Chapter 3 - Infinite Conducting Cylinders: TDIE Solution

Abstract

This chapter discusses the numerical solution methods to solve the time domain (TD) integral equation for infinitely long, conducting cylinders of arbitrary cross-section illuminated by a Gaussian plane wave pulse. The chapter considers both the transverse magnetic (TM) and transverse electric (TE) solutions to this problem. The solution to the infinite cylinder problem, also popularly known as a two-dimensional problem, provides a precursor for the more difficult three-dimensional finite body solution. Here, we use simple square patches to model the surface of the cylinder. For this purpose, the contour of the cylinder by straight line segments is first approximated. Then, the length of the cylinder is divided in a similar manner to develop the square patches. Details of the modeling are discussed further in the chapter.

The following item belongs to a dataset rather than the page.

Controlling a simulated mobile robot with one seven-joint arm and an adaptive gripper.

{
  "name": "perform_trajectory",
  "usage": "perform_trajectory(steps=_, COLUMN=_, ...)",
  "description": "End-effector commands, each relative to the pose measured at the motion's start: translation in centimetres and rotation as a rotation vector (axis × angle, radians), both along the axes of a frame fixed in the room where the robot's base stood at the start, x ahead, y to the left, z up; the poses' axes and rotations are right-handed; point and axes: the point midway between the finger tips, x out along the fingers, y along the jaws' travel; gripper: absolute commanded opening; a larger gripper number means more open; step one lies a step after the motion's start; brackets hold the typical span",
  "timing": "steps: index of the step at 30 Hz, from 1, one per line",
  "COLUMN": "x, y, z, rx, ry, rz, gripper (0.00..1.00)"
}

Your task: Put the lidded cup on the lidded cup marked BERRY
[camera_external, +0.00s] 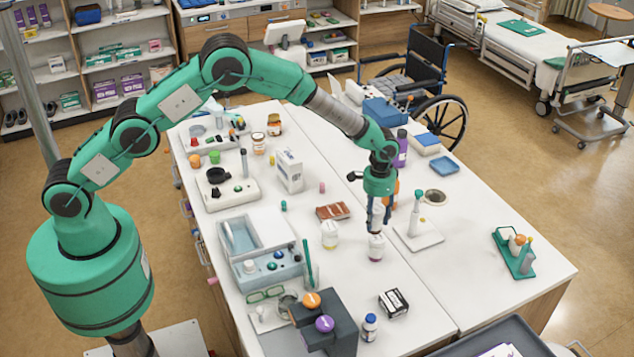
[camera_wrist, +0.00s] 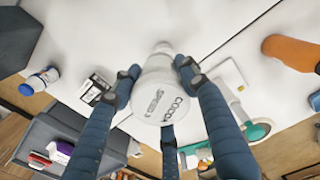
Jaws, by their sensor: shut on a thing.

The numerical solution procedure is obtained using the well-known method of moments (MoM). In the following sections, the mathematical equations to calculate the current at a certain time instant as a function of currents of past instances and the incident field are derived. The electric field integral equation (EFIE), obtained by enforcing the boundary condition on the tangential component of the electric field, is used for both TM and TE incidence. The chapter also discusses the magnetic H-field integral equation (HFIE) obtained by enforcing the boundary condition on the magnetic field for TE incidence whose solution is useful in dealing with dielectric scatterers.